Voortbouwend op eerder werk, reikt deze paper nieuwe aanwijzingen aan over de gelijkenissen en
verschillen in de structurele kenmerken van de economie van de twee grootste muntgebieden ter wereld,
door een volledig gespecificeerd algemeen evenwichtsmodel voor beide muntgebieden te schatten over
dezelfde waarnemingsperiode. Het gehanteerde model besteedt speciale aandacht aan een relatief groot
aantal fricties en schokken, die bedoeld zijn om de eigenschappen van de tijdreeksen van de belangrijkste
macro-economische gegevens te vatten.

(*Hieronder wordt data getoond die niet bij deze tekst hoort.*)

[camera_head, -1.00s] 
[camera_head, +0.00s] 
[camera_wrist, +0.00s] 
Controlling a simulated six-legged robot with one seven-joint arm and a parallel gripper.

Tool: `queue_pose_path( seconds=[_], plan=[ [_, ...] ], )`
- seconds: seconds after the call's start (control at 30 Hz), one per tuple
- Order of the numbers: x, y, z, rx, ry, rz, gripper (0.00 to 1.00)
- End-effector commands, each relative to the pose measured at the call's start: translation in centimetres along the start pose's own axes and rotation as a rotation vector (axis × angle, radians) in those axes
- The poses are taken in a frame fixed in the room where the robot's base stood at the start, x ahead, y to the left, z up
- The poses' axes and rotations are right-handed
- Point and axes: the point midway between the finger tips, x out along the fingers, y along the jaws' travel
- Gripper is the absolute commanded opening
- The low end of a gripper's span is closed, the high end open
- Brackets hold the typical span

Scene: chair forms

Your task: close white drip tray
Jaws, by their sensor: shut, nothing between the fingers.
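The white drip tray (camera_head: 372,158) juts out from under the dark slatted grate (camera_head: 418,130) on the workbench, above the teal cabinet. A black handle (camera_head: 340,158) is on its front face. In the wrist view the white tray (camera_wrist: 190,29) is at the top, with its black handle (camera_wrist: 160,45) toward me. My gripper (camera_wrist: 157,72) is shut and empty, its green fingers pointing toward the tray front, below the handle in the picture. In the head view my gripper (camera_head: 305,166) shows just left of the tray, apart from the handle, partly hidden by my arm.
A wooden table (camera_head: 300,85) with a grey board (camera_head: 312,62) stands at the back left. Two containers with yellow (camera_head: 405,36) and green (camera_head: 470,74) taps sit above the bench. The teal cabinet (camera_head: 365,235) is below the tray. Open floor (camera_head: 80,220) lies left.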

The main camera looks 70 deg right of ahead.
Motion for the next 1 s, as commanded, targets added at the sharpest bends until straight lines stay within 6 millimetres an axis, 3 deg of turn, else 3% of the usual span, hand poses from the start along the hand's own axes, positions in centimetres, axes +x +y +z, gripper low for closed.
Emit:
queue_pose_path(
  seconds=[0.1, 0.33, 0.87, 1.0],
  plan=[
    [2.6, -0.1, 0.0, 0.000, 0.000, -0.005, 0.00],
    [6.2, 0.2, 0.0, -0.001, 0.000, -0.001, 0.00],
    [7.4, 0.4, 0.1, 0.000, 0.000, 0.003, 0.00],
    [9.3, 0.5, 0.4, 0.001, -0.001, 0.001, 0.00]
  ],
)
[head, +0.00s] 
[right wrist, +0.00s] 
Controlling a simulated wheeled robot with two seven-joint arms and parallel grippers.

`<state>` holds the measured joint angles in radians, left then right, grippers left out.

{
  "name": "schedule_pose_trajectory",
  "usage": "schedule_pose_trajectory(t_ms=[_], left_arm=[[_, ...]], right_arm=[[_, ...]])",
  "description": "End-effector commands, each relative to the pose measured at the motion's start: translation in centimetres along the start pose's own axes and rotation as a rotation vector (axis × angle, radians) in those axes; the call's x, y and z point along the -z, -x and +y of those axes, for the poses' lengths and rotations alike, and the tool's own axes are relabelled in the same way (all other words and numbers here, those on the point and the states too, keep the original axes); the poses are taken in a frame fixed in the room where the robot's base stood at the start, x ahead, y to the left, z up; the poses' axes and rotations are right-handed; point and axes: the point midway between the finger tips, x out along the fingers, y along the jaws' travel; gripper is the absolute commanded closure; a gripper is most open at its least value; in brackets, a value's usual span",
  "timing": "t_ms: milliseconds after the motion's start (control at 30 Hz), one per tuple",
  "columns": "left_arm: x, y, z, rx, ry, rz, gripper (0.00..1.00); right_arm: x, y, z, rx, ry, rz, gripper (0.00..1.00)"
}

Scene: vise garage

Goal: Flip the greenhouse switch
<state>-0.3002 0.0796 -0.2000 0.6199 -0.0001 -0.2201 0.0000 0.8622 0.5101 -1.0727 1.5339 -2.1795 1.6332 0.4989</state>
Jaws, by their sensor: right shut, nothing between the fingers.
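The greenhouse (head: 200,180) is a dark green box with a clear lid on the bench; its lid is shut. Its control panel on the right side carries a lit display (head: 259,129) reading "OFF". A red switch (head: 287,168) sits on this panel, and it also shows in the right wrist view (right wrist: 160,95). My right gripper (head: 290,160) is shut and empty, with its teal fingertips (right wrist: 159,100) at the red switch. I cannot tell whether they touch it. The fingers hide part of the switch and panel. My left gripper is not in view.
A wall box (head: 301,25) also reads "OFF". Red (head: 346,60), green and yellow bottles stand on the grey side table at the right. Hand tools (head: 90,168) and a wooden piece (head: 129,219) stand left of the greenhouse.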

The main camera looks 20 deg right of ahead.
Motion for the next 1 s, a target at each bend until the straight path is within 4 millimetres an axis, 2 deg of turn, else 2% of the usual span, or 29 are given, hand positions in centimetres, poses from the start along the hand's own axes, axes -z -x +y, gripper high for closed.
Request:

De dynamiek wordt getrokken door tien orthogonale schokken,
waaronder schokken inzake productiviteit, arbeidsaanbod, investeringen, voorkeur, kostenverhoging en
monetair beleid. Het DSGE model wordt afzonderlijk geschat voor het eurogebied en voor de Verenigde
Staten door middel van Bayesiaanse econometrische technieken en aan de hand van zeven macro-
economische gegevensreeksen: reëel bbp, consumptie, investeringen, reële lonen, werkgelegenheid en de
nominale rente. De basisperiode voor de raming liep van 1974 tot 2002.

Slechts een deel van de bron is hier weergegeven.